→ **Instructions to follow**
Return, word for word, every line that follows.

---

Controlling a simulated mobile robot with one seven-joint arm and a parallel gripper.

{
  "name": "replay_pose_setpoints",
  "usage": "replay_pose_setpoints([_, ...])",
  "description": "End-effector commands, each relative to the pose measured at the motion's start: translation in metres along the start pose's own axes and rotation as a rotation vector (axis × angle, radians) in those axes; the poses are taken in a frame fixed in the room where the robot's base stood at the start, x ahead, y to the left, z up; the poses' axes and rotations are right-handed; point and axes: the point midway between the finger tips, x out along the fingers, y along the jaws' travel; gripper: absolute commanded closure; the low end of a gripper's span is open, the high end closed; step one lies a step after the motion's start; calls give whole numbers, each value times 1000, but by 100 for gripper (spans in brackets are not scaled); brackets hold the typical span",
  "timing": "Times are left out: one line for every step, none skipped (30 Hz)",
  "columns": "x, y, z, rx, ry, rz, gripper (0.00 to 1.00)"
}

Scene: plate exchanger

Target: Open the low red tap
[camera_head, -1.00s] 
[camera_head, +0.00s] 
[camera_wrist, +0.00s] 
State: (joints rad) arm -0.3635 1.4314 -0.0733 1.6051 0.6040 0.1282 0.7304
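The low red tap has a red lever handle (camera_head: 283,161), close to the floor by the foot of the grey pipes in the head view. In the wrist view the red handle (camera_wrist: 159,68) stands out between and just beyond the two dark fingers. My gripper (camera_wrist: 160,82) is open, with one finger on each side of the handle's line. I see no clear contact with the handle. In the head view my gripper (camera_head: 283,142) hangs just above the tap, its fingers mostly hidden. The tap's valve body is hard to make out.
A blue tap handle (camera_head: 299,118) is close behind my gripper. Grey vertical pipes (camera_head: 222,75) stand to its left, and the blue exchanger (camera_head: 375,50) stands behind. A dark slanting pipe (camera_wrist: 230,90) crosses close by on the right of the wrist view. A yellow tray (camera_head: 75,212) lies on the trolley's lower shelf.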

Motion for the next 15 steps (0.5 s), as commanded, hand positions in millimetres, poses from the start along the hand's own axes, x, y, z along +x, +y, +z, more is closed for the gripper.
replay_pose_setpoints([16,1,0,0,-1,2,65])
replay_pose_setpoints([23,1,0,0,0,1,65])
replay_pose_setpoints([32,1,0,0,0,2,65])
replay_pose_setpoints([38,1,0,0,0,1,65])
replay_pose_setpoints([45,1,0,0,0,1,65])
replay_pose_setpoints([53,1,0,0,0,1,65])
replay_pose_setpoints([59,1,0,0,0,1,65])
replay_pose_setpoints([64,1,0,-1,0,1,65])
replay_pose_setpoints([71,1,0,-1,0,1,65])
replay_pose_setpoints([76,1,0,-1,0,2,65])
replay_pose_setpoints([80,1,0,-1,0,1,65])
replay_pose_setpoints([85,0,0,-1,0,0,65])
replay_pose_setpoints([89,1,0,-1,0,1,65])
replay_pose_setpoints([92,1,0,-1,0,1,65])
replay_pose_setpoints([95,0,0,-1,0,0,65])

---

→ **Complete output**
Controlling a simulated mobile robot with one seven-joint arm and a parallel gripper.

{
  "name": "replay_pose_setpoints",
  "usage": "replay_pose_setpoints([_, ...])",
  "description": "End-effector commands, each relative to the pose measured at the motion's start: translation in metres along the start pose's own axes and rotation as a rotation vector (axis × angle, radians) in those axes; the poses are taken in a frame fixed in the room where the robot's base stood at the start, x ahead, y to the left, z up; the poses' axes and rotations are right-handed; point and axes: the point midway between the finger tips, x out along the fingers, y along the jaws' travel; gripper: absolute commanded closure; the low end of a gripper's span is open, the high end closed; step one lies a step after the motion's start; calls give whole numbers, each value times 1000, but by 100 for gripper (spans in brackets are not scaled); brackets hold the typical span",
  "timing": "Times are left out: one line for every step, none skipped (30 Hz)",
  "columns": "x, y, z, rx, ry, rz, gripper (0.00 to 1.00)"
}

Scene: plate exchanger

Target: Open the low red tap
[camera_head, -1.00s] 
[camera_head, +0.00s] 
[camera_wrist, +0.00s] 
State: (joints rad) arm -0.3635 1.4314 -0.0733 1.6051 0.6040 0.1282 0.7304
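The low red tap has a red lever handle (camera_head: 283,161), close to the floor by the foot of the grey pipes in the head view. In the wrist view the red handle (camera_wrist: 159,68) stands out between and just beyond the two dark fingers. My gripper (camera_wrist: 160,82) is open, with one finger on each side of the handle's line. I see no clear contact with the handle. In the head view my gripper (camera_head: 283,142) hangs just above the tap, its fingers mostly hidden. The tap's valve body is hard to make out.
A blue tap handle (camera_head: 299,118) is close behind my gripper. Grey vertical pipes (camera_head: 222,75) stand to its left, and the blue exchanger (camera_head: 375,50) stands behind. A dark slanting pipe (camera_wrist: 230,90) crosses close by on the right of the wrist view. A yellow tray (camera_head: 75,212) lies on the trolley's lower shelf.

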Motion for the next 15 steps (0.5 s), as commanded, hand positions in millimetres, poses from the start along the hand's own axes, x, y, z along +x, +y, +z, more is closed for the gripper.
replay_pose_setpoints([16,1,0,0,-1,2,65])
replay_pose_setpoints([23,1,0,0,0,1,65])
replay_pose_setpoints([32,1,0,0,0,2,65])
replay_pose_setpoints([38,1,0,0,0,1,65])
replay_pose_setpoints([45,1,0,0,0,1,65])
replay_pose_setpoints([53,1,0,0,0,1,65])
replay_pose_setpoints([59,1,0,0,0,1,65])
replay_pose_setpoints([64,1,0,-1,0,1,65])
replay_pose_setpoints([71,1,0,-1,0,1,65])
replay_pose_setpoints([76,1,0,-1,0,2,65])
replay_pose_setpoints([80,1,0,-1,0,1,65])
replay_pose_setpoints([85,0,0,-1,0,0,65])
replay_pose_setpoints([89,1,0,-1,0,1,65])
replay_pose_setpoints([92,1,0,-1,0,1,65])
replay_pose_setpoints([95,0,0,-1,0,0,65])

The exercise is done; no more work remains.